В 1969 году Купецкий возвращается осенью в Ленинград и ему говорят: «Ну, поздравляем, у вас на востоке была легкая навигация. За июнь шесть караванов провели». Да, провели, хотя обстановка была тяжелой. Циклоны шли один за другим. Лед стоял непроходимый. На пару дней подуют с Чукотского побережья южные ветры, отожмут чуть-чуть льды, и снова ветер меняется – дорога закрыта. В штабе эту закономерность приметили. Решили так: пусть суда стоят наготове. Как только южный ветер подует, они должны торопиться, чтоб за два-три дня проскочить тяжелый участок. Закрылась дорога – стоять, ждать.

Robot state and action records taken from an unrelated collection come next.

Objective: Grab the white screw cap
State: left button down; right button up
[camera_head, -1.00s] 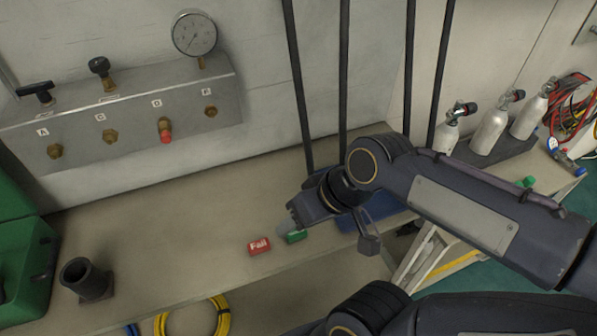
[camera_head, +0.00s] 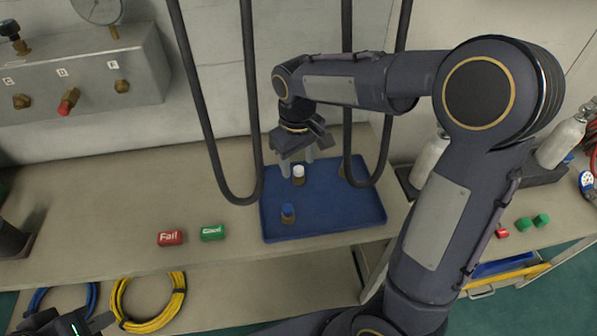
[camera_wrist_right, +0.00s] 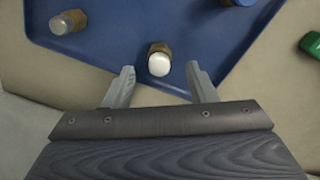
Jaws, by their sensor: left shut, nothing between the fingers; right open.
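The white screw cap (camera_head: 299,171) sits on a brass fitting on the blue tray (camera_head: 330,222). In the right wrist view the white cap (camera_wrist_right: 159,64) lies between and slightly beyond the two fingertips. My right gripper (camera_head: 296,160) is open and empty, pointing down just above and behind the cap in the head view; I see no contact. My left gripper (camera_head: 88,327) is partly cut off at the bottom left, far from the cap, shut and empty.
A blue-capped fitting (camera_head: 288,212) stands on the tray's front left. Another fitting with a pale cap (camera_wrist_right: 66,22) shows in the wrist view. Red Fail (camera_head: 170,238) and green Good (camera_head: 213,232) blocks lie left of the tray.

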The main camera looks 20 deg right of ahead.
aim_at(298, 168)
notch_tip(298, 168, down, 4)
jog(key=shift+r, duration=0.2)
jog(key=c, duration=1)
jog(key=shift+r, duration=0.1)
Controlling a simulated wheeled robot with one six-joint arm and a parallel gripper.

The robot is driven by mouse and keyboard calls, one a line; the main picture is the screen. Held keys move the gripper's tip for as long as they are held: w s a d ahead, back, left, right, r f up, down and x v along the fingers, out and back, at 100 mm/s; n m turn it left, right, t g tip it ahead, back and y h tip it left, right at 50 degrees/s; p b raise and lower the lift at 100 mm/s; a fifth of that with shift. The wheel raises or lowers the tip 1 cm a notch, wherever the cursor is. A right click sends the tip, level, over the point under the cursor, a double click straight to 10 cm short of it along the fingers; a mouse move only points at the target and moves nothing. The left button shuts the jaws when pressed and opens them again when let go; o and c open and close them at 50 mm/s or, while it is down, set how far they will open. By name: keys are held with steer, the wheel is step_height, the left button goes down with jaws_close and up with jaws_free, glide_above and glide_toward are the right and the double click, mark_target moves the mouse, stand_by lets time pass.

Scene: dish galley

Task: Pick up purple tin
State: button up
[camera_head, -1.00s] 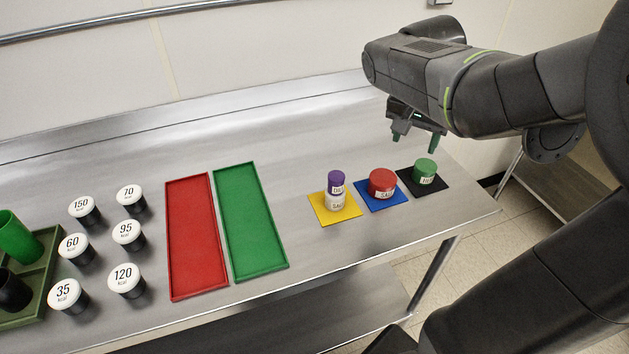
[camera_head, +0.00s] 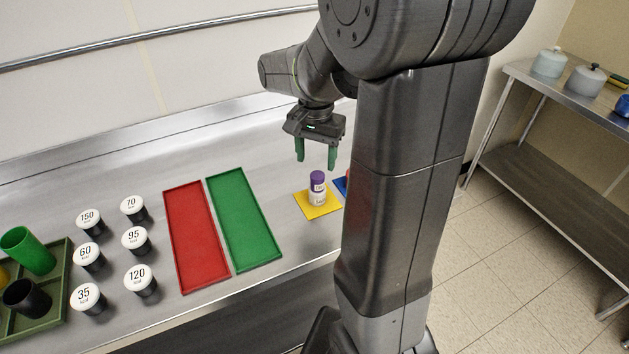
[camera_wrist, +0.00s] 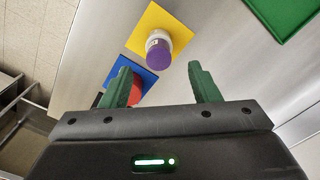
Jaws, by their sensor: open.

— Если на западе на участке Северного морского пути суда плавают во льдах, то у нас, на востоке, во льдах не проплывешь, все время нужно искать обходные пути, — говорит Купецкий. — Если из западной Арктики течение всю зиму лед выносит, то на восток оно его приносит. И хотя, казалось бы, моря расположены южнее, плавать по ним сложнее. Лед на востоке – это мини-айсберги, которые преодолеть практически невозможно. Их можно только обойти.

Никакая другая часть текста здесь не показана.